I have also compiled all these programs locally on my Ubuntu machine. With the locally compiled version of frealign_v8_mpfftw.exe, I get the same double-linked list error and the program fails when using 2 or more processors.

And just to make things even messier, I have compiled all these versions on a different machine (one of the large IU clusters, that runs an x86_64 version of RHEL) and I get different results with the various MP versions.

All this seems to mean that you use the any of the MP enabled versions at your own risk, but with the understanding that since there seem to be huge differences between different machines (OS, compilers, etc.), your system may behave properly.

I am sorry the mp versions do not run reliably on your system. I have tested the currently posted version of Frealign using the pre-compiled binaries by running the search example (examples/search/frealign.com). I used the binary frealign_v8.08_mp.exe and assigned different numbers of CPUs (setenv NCPUS X, where X was 2, 3, 4 and 8) on three different systems. These systems run Redhat Enterprise Linux but with somewhat different kernels. One of them is a cluster. At this point I am out of ideas as to what the problem on your setup might be. I would recommend using the non_mp versions of Frealign until I have had a chance to reproduce and fix the problems.

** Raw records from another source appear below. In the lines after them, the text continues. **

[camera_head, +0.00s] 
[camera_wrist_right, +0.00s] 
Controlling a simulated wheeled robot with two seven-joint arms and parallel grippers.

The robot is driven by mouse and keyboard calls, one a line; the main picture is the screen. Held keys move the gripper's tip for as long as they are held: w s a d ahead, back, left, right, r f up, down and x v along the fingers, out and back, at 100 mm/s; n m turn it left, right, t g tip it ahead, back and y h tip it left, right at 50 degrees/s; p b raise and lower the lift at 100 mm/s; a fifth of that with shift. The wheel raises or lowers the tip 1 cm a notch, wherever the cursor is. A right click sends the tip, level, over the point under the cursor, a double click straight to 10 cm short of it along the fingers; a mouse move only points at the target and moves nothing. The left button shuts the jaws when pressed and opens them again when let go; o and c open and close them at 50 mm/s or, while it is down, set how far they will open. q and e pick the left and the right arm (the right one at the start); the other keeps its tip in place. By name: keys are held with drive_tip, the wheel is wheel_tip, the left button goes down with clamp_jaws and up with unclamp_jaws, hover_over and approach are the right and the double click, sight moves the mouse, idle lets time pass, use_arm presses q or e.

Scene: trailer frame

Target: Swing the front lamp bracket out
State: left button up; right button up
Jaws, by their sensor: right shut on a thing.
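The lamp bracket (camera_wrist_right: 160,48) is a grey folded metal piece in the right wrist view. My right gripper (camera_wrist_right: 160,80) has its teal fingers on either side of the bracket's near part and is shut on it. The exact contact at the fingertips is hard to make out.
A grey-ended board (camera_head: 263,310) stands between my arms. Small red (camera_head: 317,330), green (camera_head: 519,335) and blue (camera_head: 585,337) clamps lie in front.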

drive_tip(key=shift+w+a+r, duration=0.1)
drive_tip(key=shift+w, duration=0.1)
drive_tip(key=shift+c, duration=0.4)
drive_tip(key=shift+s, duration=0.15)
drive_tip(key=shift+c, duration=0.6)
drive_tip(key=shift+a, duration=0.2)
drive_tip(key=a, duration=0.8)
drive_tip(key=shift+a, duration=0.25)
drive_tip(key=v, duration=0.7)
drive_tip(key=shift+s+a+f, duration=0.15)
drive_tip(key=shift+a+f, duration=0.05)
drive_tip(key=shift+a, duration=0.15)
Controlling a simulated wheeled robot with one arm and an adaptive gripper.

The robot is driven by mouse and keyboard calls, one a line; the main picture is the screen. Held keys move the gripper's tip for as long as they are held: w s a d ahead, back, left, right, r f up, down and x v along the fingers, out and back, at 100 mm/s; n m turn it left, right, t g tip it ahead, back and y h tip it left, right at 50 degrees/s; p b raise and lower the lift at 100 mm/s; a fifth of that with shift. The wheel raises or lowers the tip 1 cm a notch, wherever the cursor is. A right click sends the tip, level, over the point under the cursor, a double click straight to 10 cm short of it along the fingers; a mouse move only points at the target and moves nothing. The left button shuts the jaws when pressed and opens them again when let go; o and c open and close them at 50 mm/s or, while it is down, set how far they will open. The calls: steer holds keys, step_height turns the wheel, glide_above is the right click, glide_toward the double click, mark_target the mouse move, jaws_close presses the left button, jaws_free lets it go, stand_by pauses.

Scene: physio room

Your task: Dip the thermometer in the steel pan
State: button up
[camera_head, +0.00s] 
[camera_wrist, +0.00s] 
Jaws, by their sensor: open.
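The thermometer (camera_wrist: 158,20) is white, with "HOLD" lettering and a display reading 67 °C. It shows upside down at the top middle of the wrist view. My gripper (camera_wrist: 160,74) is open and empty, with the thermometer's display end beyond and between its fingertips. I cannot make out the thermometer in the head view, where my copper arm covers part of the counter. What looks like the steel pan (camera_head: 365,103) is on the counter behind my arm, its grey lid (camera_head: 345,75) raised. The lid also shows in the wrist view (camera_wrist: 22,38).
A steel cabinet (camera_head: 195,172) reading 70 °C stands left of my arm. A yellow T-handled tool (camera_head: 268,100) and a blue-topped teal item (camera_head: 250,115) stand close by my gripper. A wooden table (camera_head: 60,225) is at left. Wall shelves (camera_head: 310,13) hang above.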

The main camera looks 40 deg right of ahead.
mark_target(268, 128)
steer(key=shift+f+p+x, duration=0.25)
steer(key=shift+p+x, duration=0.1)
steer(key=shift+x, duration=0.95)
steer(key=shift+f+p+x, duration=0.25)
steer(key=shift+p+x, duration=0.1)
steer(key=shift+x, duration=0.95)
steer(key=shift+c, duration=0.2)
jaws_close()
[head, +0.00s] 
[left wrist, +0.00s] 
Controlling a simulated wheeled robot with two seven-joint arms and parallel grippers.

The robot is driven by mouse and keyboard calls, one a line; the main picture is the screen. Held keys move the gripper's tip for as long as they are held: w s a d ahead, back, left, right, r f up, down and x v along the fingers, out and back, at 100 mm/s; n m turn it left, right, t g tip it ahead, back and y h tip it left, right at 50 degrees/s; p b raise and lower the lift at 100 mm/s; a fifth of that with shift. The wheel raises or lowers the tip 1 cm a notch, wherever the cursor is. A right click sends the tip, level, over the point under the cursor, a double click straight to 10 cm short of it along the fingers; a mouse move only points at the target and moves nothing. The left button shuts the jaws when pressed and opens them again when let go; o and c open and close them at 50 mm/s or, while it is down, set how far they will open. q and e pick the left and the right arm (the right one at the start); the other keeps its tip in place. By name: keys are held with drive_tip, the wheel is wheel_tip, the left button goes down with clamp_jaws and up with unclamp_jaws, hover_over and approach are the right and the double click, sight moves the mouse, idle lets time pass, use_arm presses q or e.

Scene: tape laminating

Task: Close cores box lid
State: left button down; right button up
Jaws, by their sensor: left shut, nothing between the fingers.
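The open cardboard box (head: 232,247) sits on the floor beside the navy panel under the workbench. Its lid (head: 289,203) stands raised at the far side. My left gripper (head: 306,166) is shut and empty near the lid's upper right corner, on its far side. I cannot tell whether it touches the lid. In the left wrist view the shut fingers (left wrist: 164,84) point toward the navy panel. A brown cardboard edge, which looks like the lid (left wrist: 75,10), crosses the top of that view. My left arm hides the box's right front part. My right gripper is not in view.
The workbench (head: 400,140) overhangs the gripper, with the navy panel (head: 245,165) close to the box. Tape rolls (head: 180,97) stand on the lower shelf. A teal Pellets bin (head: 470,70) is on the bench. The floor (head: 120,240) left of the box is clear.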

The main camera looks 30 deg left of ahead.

When you recompiled frealign, which Makefiles were you using? How different were the results you obtained with the different mp versions that you ran on your Redhat cluster?

In reply to by niko

Since the posting earlier, I re-tested the version of frealign_v8_mp.exe I compiled on the RHEL system with 4 CPUs. Everything seemed to have run properly but when I looked at the final volume, it was garbage. However, the pair of volumes generated for the resolution measurement seem to be fine (and since the resolution table seems to be OK, that makes sense). I also know that the volume produced by this executable running on a single processor was OK, but I'm no longer confident that the volume I made using 3 processors was actually OK.

That version was compiled using Makefile_linux_amd64_gnu_mp.